**Set task**
What lies from the line containing "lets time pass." through the line containing "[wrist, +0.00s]"? Print exactly those lines, with both ends, and no others.

**Records supplied**

----

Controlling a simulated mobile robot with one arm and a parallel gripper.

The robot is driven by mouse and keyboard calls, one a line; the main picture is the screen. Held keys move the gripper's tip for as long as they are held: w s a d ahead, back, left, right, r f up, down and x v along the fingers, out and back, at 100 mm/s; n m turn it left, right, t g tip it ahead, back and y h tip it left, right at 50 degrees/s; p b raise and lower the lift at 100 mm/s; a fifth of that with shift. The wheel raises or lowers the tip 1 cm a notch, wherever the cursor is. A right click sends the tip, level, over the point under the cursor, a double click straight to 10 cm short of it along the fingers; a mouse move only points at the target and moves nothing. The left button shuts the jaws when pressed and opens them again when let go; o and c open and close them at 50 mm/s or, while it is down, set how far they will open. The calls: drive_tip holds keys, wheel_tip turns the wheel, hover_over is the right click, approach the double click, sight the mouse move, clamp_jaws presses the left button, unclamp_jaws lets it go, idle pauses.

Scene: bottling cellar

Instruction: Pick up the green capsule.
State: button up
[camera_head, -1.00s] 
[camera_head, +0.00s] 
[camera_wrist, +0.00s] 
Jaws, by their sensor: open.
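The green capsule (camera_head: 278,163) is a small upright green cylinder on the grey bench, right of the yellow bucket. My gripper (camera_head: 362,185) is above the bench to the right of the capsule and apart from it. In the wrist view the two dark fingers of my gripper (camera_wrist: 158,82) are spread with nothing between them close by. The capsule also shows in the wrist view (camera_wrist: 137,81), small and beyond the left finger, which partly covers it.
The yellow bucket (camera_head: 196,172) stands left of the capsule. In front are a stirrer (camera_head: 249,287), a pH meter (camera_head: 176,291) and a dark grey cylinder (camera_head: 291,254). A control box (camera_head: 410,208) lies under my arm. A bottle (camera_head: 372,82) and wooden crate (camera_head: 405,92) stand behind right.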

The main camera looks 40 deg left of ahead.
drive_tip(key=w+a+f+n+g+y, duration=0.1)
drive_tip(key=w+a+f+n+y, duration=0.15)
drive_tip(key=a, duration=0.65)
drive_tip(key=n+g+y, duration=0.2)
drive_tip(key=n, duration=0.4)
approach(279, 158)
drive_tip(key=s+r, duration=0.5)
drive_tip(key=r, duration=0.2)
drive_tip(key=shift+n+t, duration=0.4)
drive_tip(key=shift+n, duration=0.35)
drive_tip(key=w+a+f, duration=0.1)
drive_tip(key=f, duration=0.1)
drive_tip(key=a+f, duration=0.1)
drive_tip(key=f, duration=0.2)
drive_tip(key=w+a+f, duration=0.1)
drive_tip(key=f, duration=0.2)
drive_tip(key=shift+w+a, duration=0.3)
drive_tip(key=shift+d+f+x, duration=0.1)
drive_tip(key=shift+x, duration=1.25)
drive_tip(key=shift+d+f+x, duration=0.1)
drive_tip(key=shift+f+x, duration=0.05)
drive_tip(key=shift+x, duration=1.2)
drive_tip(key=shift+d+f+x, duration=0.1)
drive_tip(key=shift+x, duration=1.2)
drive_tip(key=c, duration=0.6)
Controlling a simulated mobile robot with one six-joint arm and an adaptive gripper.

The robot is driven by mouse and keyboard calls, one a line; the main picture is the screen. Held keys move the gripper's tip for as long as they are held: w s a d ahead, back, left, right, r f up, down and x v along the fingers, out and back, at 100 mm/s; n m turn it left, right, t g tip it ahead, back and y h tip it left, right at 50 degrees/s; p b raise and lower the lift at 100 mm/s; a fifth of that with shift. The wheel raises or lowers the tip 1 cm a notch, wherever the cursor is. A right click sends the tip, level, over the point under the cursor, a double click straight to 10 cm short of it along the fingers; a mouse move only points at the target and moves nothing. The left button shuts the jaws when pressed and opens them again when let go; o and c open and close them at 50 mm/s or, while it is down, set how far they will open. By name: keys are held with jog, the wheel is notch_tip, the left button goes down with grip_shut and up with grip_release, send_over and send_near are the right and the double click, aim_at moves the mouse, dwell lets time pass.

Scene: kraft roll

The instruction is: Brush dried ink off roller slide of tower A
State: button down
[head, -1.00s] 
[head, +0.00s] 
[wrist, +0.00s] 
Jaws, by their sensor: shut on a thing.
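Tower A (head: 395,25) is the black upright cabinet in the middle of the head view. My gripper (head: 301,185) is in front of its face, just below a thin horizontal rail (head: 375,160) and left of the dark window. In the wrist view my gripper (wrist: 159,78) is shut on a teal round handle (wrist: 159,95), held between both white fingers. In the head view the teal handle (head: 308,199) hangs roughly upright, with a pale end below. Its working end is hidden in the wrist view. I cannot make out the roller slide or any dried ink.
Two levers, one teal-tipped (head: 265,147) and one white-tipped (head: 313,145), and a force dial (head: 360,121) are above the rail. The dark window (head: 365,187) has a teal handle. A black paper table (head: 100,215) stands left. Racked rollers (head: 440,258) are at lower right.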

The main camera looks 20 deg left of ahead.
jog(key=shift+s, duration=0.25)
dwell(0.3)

----

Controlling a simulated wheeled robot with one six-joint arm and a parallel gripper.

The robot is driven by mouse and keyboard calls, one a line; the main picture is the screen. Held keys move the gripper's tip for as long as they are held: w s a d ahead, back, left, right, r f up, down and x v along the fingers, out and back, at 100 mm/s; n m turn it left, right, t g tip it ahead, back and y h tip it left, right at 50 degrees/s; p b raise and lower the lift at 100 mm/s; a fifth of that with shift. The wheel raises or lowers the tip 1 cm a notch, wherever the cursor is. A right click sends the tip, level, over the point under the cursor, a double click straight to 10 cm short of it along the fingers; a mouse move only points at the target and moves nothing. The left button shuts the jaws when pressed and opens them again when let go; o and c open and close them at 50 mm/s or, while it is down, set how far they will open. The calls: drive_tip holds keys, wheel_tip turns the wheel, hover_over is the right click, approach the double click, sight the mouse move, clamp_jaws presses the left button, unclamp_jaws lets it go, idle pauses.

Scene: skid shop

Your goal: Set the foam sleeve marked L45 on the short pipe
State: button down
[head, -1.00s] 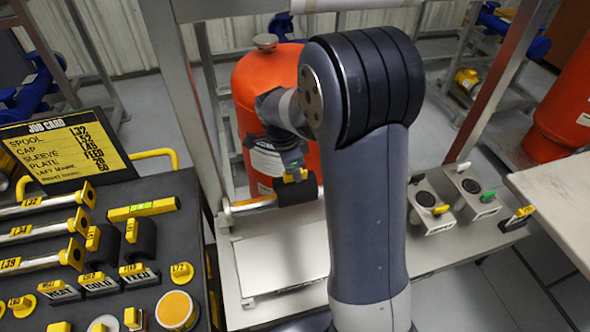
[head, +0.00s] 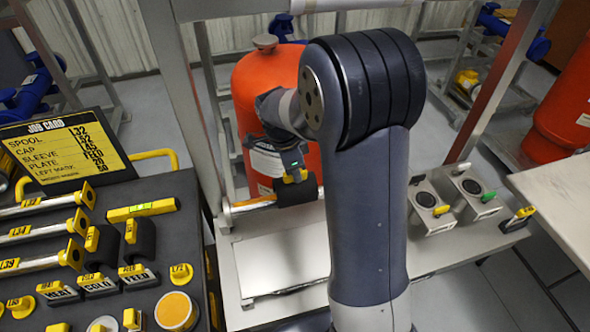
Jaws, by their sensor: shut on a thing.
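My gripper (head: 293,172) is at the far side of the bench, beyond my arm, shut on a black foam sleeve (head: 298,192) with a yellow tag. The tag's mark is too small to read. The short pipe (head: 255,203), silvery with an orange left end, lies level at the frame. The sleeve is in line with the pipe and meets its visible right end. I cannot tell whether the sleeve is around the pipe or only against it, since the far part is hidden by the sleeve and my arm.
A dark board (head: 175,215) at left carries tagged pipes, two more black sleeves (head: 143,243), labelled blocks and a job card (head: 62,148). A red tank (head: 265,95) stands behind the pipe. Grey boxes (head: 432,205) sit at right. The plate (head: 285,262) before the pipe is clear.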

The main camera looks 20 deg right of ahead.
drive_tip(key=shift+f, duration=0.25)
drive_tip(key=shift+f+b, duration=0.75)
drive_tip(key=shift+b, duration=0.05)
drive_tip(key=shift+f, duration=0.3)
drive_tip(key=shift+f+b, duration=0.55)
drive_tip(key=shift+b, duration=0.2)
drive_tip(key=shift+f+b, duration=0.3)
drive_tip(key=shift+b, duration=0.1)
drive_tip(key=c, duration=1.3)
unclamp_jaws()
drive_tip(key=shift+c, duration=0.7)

----

**Response to this exercise**
The robot is driven by mouse and keyboard calls, one a line; the main picture is the screen. Held keys move the gripper's tip for as long as they are held: w s a d ahead, back, left, right, r f up, down and x v along the fingers, out and back, at 100 mm/s; n m turn it left, right, t g tip it ahead, back and y h tip it left, right at 50 degrees/s; p b raise and lower the lift at 100 mm/s; a fifth of that with shift. The wheel raises or lowers the tip 1 cm a notch, wherever the cursor is. A right click sends the tip, level, over the point under the cursor, a double click straight to 10 cm short of it along the fingers; a mouse move only points at the target and moves nothing. The left button shuts the jaws when pressed and opens them again when let go; o and c open and close them at 50 mm/s or, while it is down, set how far they will open. By name: keys are held with jog, the wheel is notch_tip, the left button goes down with grip_shut and up with grip_release, send_over and send_near are the right and the double click, aim_at moves the mouse, dwell lets time pass.

Scene: kraft roll

The instruction is: Brush dried ink off roller slide of tower A
State: button down
[head, -1.00s] 
[head, +0.00s] 
[wrist, +0.00s] 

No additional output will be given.